Unconsciously, the game already featured some NPC irony. As the game doesn't feature a tutorial, I rely on the in-game inbox to give some hints to the users. But drawing some inspiration from FFVI, I decided that these messages should not be impersonal, but come from characters with a defined personality. For example, the game has a "ballpark" feature where players can manage their stadium, add shops or change food prices.
Instead of sending a generic message from The Astonishing Baseball team saying there's a ballpark feature, it's now from real NPC picked from a pool of fake companies offering the player to do business to improve the stadium. This principle has been applied to other aspects of the game to give a sense of "living world" to the player.
Rivalries are the foundations of some of the best stories in sports history. The Yankees and the Red Sox or the Lakers and the Celtics produce great headlines because of their past. In any classic RPG story, there's always a villain, which was missing from my original design.
And even if some players were creating rivalries in their imagination, it wasn't something really supported by the game. So I added a rival system, which basically starts when any other team beats yours by a large score. You're humiliated, and the other coach send you a taunting message. Here starts the rivalry. Through the seasons, the rival coach will keep sending (mostly taunting) messages, and the team receives some bonus to catch up with the player.

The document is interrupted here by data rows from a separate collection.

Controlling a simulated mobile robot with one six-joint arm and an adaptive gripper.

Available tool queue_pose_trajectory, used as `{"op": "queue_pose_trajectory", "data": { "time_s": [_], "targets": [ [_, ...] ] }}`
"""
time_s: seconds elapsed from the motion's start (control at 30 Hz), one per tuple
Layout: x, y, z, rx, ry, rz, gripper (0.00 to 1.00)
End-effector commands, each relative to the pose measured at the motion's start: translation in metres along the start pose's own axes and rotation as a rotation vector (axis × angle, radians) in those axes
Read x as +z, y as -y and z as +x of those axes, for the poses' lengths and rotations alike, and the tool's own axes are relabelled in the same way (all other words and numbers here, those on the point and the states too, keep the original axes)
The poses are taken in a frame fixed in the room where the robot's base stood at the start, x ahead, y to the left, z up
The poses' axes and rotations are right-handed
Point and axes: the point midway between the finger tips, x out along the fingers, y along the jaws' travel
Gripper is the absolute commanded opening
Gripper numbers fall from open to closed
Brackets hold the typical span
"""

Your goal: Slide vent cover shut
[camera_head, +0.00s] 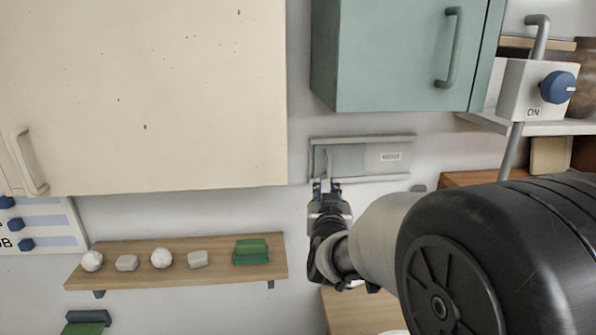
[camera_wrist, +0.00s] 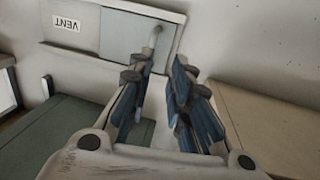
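The vent (camera_head: 360,158) is a pale grey plate on the wall, held between an upper and a lower rail. A sliding cover (camera_wrist: 123,36) of a slightly darker grey fills its left part in the head view, beside the labelled part. The cover's slim upright handle (camera_head: 328,160) stands near its left end in the head view; it also shows in the wrist view (camera_wrist: 153,40). My gripper (camera_head: 326,184) is just below the handle in the head view. In the wrist view its blue-padded fingers (camera_wrist: 162,68) are apart, with the handle just beyond the tips. Contact cannot be told.
A green cabinet (camera_head: 395,55) hangs right above the vent, and a cream cabinet (camera_head: 140,95) is to the left. A wooden shelf (camera_head: 215,272) with several pale lumps and a green block is lower left. A blue-knobbed switch box (camera_head: 525,90) is at right. Bare wall lies below the vent.

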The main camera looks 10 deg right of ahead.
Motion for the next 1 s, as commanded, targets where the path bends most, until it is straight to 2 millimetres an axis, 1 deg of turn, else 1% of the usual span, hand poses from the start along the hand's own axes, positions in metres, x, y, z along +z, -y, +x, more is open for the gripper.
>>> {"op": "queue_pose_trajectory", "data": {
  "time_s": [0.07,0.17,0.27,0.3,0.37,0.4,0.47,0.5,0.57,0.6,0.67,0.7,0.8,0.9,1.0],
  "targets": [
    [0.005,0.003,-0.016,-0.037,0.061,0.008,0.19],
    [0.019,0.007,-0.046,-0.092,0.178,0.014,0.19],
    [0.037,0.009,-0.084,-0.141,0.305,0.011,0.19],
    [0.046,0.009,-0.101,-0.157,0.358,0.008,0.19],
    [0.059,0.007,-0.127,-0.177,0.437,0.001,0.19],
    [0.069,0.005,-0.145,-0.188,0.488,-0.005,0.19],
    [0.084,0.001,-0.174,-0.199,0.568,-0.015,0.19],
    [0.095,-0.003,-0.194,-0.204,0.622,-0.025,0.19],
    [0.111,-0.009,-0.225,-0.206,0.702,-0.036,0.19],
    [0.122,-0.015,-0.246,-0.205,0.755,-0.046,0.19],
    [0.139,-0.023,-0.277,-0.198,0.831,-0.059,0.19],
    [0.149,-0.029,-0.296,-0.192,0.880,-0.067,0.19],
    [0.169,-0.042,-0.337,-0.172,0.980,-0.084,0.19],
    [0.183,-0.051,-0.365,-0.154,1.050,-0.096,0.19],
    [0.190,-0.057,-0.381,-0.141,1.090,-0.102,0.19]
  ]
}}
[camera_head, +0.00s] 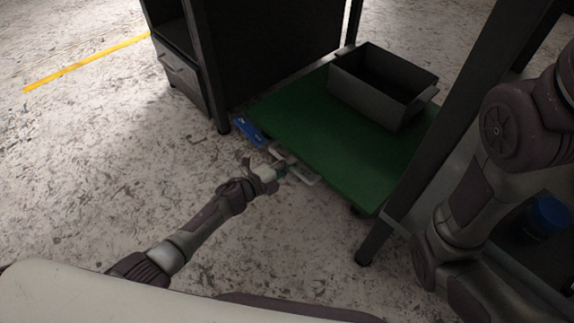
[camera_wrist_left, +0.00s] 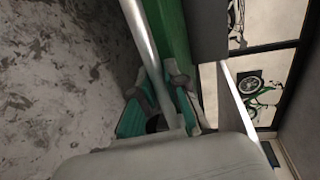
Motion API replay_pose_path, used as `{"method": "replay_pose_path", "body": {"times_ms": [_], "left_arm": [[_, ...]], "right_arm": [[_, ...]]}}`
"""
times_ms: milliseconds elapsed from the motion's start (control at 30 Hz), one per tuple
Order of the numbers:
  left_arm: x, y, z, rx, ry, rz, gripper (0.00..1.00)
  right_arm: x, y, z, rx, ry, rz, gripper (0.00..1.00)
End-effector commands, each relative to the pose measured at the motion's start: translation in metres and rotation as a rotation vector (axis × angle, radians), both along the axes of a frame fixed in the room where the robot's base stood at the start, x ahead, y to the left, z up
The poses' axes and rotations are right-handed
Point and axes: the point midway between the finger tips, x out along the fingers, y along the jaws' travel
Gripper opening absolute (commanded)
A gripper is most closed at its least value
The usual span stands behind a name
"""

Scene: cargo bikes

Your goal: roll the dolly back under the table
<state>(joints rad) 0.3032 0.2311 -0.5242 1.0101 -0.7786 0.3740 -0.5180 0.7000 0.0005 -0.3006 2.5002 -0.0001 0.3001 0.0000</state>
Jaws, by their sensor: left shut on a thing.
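The dolly (camera_head: 330,135) is a flat green platform low over the floor, and it stands between dark table legs (camera_head: 398,185). A grey open bin (camera_head: 385,95) rests on it. The pale metal handle (camera_head: 308,177) is on its near edge. My left gripper (camera_head: 283,171) is shut on the handle. In the left wrist view the handle (camera_wrist_left: 140,38) runs as a bar between the teal finger pads (camera_wrist_left: 155,100), beside the green dolly edge (camera_wrist_left: 174,30). My right arm is at the right of the head view, and its gripper is out of frame.
A blue item (camera_head: 249,132) lies at the dolly's left corner, near a table leg (camera_head: 215,75). A grey drawer unit (camera_head: 178,68) stands at the back left. A blue-topped object (camera_head: 546,216) is at the right. The speckled floor (camera_head: 100,165) on the left is clear.

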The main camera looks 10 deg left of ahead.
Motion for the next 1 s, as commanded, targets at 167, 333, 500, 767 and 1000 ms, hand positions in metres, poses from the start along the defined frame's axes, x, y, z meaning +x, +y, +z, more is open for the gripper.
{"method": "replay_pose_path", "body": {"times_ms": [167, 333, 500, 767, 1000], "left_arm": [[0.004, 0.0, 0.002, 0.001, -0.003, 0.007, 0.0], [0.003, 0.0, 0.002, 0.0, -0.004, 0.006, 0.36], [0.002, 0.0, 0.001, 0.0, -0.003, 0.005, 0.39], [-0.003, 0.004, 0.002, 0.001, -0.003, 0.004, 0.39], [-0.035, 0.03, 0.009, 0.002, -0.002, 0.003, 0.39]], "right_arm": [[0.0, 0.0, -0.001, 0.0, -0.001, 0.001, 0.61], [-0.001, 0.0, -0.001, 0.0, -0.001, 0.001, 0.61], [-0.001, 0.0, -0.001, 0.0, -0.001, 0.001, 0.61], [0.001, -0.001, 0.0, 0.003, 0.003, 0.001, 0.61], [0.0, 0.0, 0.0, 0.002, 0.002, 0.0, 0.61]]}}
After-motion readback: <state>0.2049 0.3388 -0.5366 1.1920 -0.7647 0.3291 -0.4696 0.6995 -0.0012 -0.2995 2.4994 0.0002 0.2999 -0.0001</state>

This creates a sense of tension before each encounter, and allows the rival team to be a tough one to beat. On this feature, it's clearly just a beginning, and I'm exploring other ways to build on it. The random choice of the rival team for example can sometimes be disappointing.
Final Sports Fantasy
Borrowing some design principles from RPGs has been more relevant than expected, and so far players seem to like it. Even though ideas presented in this article were mostly drawn from FFVI game design, I also took some inspiration from TRPGs like Dungeons & Dragons. But this will be for another time, I've a rivalry game to play.